§ Data in this exercise
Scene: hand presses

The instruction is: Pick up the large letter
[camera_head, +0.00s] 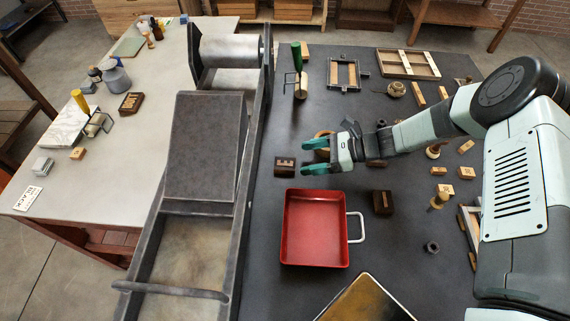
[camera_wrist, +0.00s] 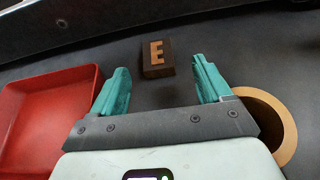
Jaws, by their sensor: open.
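In the head view this letter block (camera_head: 285,167) is left of my gripper (camera_head: 315,156), above the red tray. My gripper's teal fingers, also in the wrist view (camera_wrist: 161,90), are open and empty. The block lies ahead of the gap between them and seems untouched. Another dark letter block (camera_head: 383,202) lies right of the tray, and one more (camera_head: 131,103) lies on the left table.
The red tray (camera_head: 316,228) with a handle is close below my gripper; it shows at left in the wrist view (camera_wrist: 45,110). A tan ring (camera_wrist: 283,125) is beside my right finger. The press (camera_head: 205,150) stands left of the block. Small wooden blocks are scattered at right.

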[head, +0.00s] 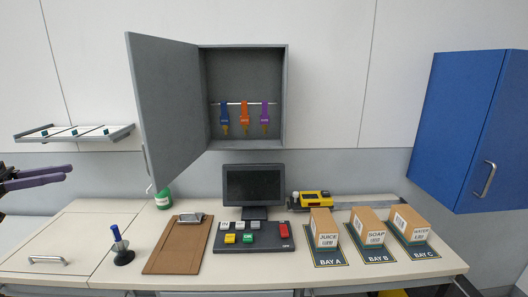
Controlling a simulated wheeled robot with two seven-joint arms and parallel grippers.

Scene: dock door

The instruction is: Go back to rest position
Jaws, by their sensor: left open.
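My left gripper (68,174) comes in at the left edge of the head view. Its two purple-dark fingers are apart and hold nothing. It hovers above the left part of the counter, below the wall shelf. My right gripper is not in view. The grey wall cabinet (170,105) stands with its door swung open to the left. Inside it a blue key tag (224,112), an orange key tag (244,111) and a purple key tag (265,112) hang from a rail.
The counter (190,283) holds a clipboard (177,246), a stamp (120,248), a green jar (163,200), a monitor (252,186), a button panel (254,240), a yellow scanner (312,197) and three boxes on bay mats. A blue cabinet (455,120) is shut at right. A shelf (74,132) is above my gripper.

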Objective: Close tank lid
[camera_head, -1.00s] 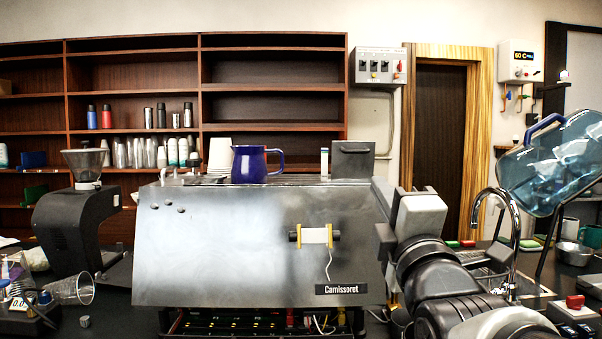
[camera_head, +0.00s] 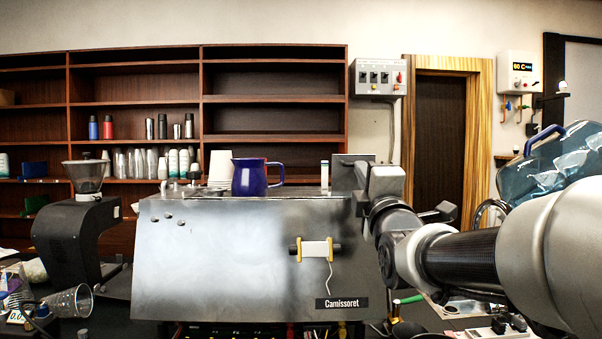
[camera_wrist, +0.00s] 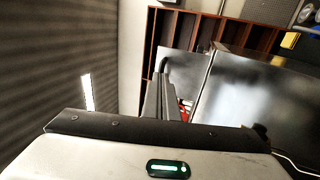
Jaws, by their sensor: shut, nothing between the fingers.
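The coffee machine (camera_head: 230,250) is a brushed metal box on the counter. Its tank lid (camera_head: 345,166), a flat grey panel, stands upright at the right end of the machine's top. In the wrist view the raised panel that seems to be the lid (camera_wrist: 182,62) is just beyond the fingers, beside the machine's metal side (camera_wrist: 250,100). My gripper (camera_head: 360,176) is at the machine's top right corner, in front of the lid and hiding its right part. Its dark fingers (camera_wrist: 161,92) are shut and empty. I cannot tell whether they touch the lid.
A blue mug (camera_head: 250,177) and white cups (camera_head: 220,168) stand on the machine's top, left of the lid. A grinder (camera_head: 80,235) stands at the left. A clear blue water container (camera_head: 565,160) is at the right, behind my arm.

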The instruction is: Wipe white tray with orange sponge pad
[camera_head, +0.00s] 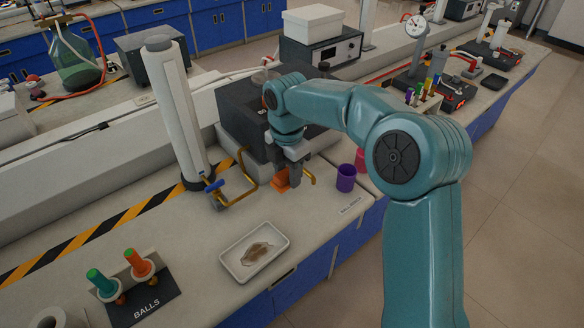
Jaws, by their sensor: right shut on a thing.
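A small white tray (233,263) lies on the bench near its front edge, with a brownish stain or smear (257,253) on its floor. My right gripper (289,178) points down over the bench, behind and to the right of the tray. It is shut on the orange sponge pad (281,181), which shows partly below and left of the fingers. I cannot tell whether the pad touches the bench. My left gripper does not show.
A purple cup (346,178) and a pink cup (361,160) stand right of the gripper. A brass pipe with a blue handle (214,186) and a white column (176,110) stand left of it. Green and orange-topped items (139,263) stand front left. Bench around the tray is clear.

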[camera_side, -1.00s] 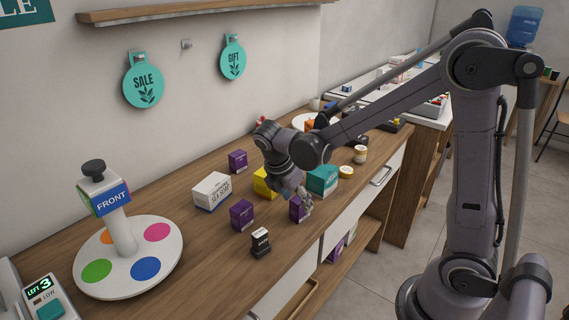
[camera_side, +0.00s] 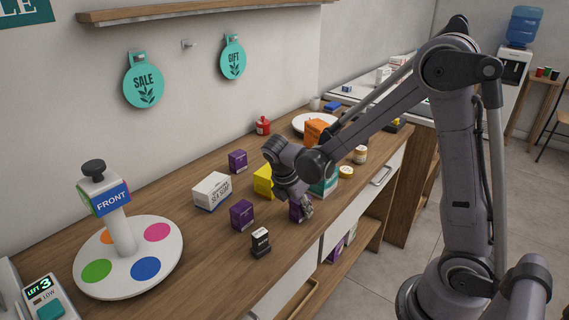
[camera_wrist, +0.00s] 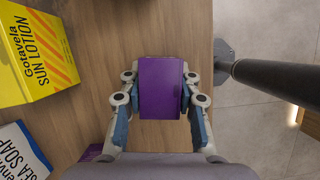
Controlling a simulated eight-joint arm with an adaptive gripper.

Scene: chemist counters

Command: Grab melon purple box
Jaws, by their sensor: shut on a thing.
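A purple box (camera_wrist: 160,88) sits between the two fingers of my gripper (camera_wrist: 160,100) in the wrist view, with a finger against each side. No lettering shows on the face turned to the wrist camera, so I cannot read whether it is the melon one. In the side view my gripper (camera_side: 301,209) is near the counter's front edge, shut on this box (camera_side: 296,211), which is partly hidden by the fingers. Two other purple boxes stand apart on the counter: one in front of the white soap box (camera_side: 242,214) and one behind it (camera_side: 238,161).
A yellow sun lotion box (camera_wrist: 38,50) and a white sea soap box (camera_wrist: 20,152) stand to the left of my gripper. A small black box (camera_side: 260,243) is in front. A teal box (camera_side: 325,186) is close behind my gripper. The counter's front edge is near.

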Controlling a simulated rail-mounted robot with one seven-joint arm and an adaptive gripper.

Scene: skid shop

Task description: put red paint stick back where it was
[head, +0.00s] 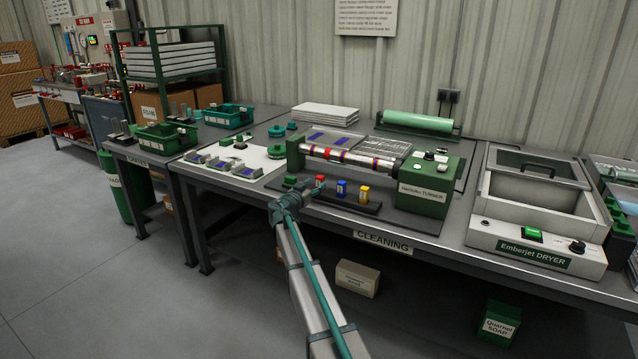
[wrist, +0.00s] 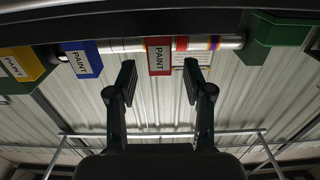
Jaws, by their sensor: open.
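The red paint stick (head: 320,181) shows as a small red block at the left of the paint row, just beyond my gripper (head: 302,190). In the wrist view, the red paint stick (wrist: 159,55) has a white PAINT label and lies between the lines of my two fingers (wrist: 158,82). The fingers are apart, with a gap on each side of it. The blue paint stick (head: 341,188) and the yellow paint stick (head: 364,194) stand to its right on the dark holder strip (head: 375,208). The red stick's base is hidden by my gripper, so I cannot tell how it is seated.
Behind the row is a green tumbler (head: 425,182) with a banded metal roller (head: 345,155). A white board (head: 262,160) with small parts lies left. The dryer (head: 535,215) stands right. The bench's front edge (head: 450,252) runs below; the floor in front is mostly clear.

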§ Written problem
Write out each entry exactly as given, omitting any picture.

§ Full solution
Scene: hand presses

The instruction is: Pick up the large letter
[camera_head, +0.00s] 
[camera_wrist, +0.00s] 
Jaws, by their sensor: open.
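In the head view this letter block (camera_head: 285,167) is left of my gripper (camera_head: 315,156), above the red tray. My gripper's teal fingers, also in the wrist view (camera_wrist: 161,90), are open and empty. The block lies ahead of the gap between them and seems untouched. Another dark letter block (camera_head: 383,202) lies right of the tray, and one more (camera_head: 131,103) lies on the left table.
The red tray (camera_head: 316,228) with a handle is close below my gripper; it shows at left in the wrist view (camera_wrist: 45,110). A tan ring (camera_wrist: 283,125) is beside my right finger. The press (camera_head: 205,150) stands left of the block. Small wooden blocks are scattered at right.

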[head, +0.00s] 
Controlling a simulated wheeled robot with two seven-joint arms and parallel grippers.

Scene: dock door

The instruction is: Go back to rest position
Jaws, by their sensor: left open.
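My left gripper (68,174) comes in at the left edge of the head view. Its two purple-dark fingers are apart and hold nothing. It hovers above the left part of the counter, below the wall shelf. My right gripper is not in view. The grey wall cabinet (170,105) stands with its door swung open to the left. Inside it a blue key tag (224,112), an orange key tag (244,111) and a purple key tag (265,112) hang from a rail.
The counter (190,283) holds a clipboard (177,246), a stamp (120,248), a green jar (163,200), a monitor (252,186), a button panel (254,240), a yellow scanner (312,197) and three boxes on bay mats. A blue cabinet (455,120) is shut at right. A shelf (74,132) is above my gripper.

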Objective: Close tank lid
[camera_head, -1.00s] 
[camera_head, +0.00s] 
[camera_wrist, +0.00s] 
Jaws, by their sensor: shut, nothing between the fingers.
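The coffee machine (camera_head: 230,250) is a brushed metal box on the counter. Its tank lid (camera_head: 345,166), a flat grey panel, stands upright at the right end of the machine's top. In the wrist view the raised panel that seems to be the lid (camera_wrist: 182,62) is just beyond the fingers, beside the machine's metal side (camera_wrist: 250,100). My gripper (camera_head: 360,176) is at the machine's top right corner, in front of the lid and hiding its right part. Its dark fingers (camera_wrist: 161,92) are shut and empty. I cannot tell whether they touch the lid.
A blue mug (camera_head: 250,177) and white cups (camera_head: 220,168) stand on the machine's top, left of the lid. A grinder (camera_head: 80,235) stands at the left. A clear blue water container (camera_head: 565,160) is at the right, behind my arm.

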The instruction is: Wipe white tray with orange sponge pad
[camera_head, +0.00s] 
Jaws, by their sensor: right shut on a thing.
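A small white tray (233,263) lies on the bench near its front edge, with a brownish stain or smear (257,253) on its floor. My right gripper (289,178) points down over the bench, behind and to the right of the tray. It is shut on the orange sponge pad (281,181), which shows partly below and left of the fingers. I cannot tell whether the pad touches the bench. My left gripper does not show.
A purple cup (346,178) and a pink cup (361,160) stand right of the gripper. A brass pipe with a blue handle (214,186) and a white column (176,110) stand left of it. Green and orange-topped items (139,263) stand front left. Bench around the tray is clear.

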[camera_side, -1.00s] 
[camera_side, +0.00s] 
[camera_wrist, +0.00s] 
Controlling a simulated eight-joint arm with an adaptive gripper.

Scene: chemist counters

Command: Grab melon purple box
Jaws, by their sensor: shut on a thing.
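A purple box (camera_wrist: 160,88) sits between the two fingers of my gripper (camera_wrist: 160,100) in the wrist view, with a finger against each side. No lettering shows on the face turned to the wrist camera, so I cannot read whether it is the melon one. In the side view my gripper (camera_side: 301,209) is near the counter's front edge, shut on this box (camera_side: 296,211), which is partly hidden by the fingers. Two other purple boxes stand apart on the counter: one in front of the white soap box (camera_side: 242,214) and one behind it (camera_side: 238,161).
A yellow sun lotion box (camera_wrist: 38,50) and a white sea soap box (camera_wrist: 20,152) stand to the left of my gripper. A small black box (camera_side: 260,243) is in front. A teal box (camera_side: 325,186) is close behind my gripper. The counter's front edge is near.

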Controlling a simulated rail-mounted robot with one seven-joint arm and an adaptive gripper.

Scene: skid shop

Task description: put red paint stick back where it was
[head, +0.00s] 
[wrist, +0.00s] 
Jaws, by their sensor: open.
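The red paint stick (head: 320,181) shows as a small red block at the left of the paint row, just beyond my gripper (head: 302,190). In the wrist view, the red paint stick (wrist: 159,55) has a white PAINT label and lies between the lines of my two fingers (wrist: 158,82). The fingers are apart, with a gap on each side of it. The blue paint stick (head: 341,188) and the yellow paint stick (head: 364,194) stand to its right on the dark holder strip (head: 375,208). The red stick's base is hidden by my gripper, so I cannot tell how it is seated.
Behind the row is a green tumbler (head: 425,182) with a banded metal roller (head: 345,155). A white board (head: 262,160) with small parts lies left. The dryer (head: 535,215) stands right. The bench's front edge (head: 450,252) runs below; the floor in front is mostly clear.

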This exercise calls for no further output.